» **Task prompt**
Locate each line with the string "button" in the listing below and copy it.

» **Data lines**
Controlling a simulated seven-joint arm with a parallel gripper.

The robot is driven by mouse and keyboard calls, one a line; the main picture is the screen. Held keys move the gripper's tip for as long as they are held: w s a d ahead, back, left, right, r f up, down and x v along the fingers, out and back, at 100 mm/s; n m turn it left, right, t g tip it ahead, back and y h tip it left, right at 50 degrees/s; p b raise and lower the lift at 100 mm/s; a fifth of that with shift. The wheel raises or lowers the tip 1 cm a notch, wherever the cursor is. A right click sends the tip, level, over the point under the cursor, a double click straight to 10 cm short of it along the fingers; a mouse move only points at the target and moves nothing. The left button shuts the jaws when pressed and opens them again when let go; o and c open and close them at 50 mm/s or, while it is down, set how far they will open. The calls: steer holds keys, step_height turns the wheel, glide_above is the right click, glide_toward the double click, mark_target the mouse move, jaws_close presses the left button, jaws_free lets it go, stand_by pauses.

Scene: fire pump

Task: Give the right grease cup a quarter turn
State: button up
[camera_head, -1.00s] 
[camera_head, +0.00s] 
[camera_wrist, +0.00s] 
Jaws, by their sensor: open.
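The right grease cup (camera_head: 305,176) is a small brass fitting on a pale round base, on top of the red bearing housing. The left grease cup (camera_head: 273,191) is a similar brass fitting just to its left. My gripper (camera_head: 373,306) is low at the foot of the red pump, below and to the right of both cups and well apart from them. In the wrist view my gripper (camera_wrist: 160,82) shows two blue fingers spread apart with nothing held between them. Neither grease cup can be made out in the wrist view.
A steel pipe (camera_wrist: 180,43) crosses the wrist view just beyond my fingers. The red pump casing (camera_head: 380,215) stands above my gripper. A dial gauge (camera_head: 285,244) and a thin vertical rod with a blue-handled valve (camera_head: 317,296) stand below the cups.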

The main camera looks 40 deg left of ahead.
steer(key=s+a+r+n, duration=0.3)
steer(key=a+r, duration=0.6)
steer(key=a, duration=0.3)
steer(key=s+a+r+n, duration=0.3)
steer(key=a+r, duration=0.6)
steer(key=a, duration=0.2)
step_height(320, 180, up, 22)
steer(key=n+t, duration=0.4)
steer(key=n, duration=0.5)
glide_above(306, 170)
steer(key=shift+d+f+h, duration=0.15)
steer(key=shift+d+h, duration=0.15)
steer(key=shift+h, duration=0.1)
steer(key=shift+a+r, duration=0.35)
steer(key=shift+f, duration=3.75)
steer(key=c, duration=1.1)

» **Finished task**
The robot is driven by mouse and keyboard calls, one a line; the main picture is the screen. Held keys move the gripper's tip for as long as they are held: w s a d ahead, back, left, right, r f up, down and x v along the fingers, out and back, at 100 mm/s; n m turn it left, right, t g tip it ahead, back and y h tip it left, right at 50 degrees/s; p b raise and lower the lift at 100 mm/s; a fifth of that with shift. The wheel raises or lowers the tip 1 cm a notch, wherever the cursor is. A right click sends the tip, level, over the point under the cursor, a double click straight to 10 cm short of it along the fingers; a mouse move only points at the target and moves nothing. The left button shuts the jaws when pressed and opens them again when let go; o and c open and close them at 50 mm/s or, while it is down, set how far they will open. The calls: steer holds keys, step_height turns the wheel, glide_above is the right click, glide_toward the double click, mark_target the mouse move, jaws_close presses the left button, jaws_free lets it go, stand_by pauses.
State: button up

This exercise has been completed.